#### DATA PROVIDED ####

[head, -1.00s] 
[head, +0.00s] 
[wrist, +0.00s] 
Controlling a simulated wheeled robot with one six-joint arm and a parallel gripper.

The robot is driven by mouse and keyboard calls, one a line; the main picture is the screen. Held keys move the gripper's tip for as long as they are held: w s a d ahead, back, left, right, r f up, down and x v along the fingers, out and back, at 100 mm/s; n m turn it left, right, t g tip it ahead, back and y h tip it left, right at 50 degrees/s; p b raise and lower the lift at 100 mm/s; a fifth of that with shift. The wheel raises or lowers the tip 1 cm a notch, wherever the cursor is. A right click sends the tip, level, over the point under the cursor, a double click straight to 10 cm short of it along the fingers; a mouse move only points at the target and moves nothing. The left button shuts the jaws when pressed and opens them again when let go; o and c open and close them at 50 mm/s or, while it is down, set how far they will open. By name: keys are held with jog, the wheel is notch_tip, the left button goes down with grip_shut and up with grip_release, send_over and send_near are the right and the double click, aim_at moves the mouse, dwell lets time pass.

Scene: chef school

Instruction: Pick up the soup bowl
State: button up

####

**PROBLEM DESCRIPTION**: Repeat the span of lines that opens with the line holding "[wrist, +0.00s]" and closes with the line holding "Controlling a simulated", exactly as it stands.

**RESULT**:
[wrist, +0.00s] 
Controlling a simulated wheeled robot with one six-joint arm and a parallel gripper.

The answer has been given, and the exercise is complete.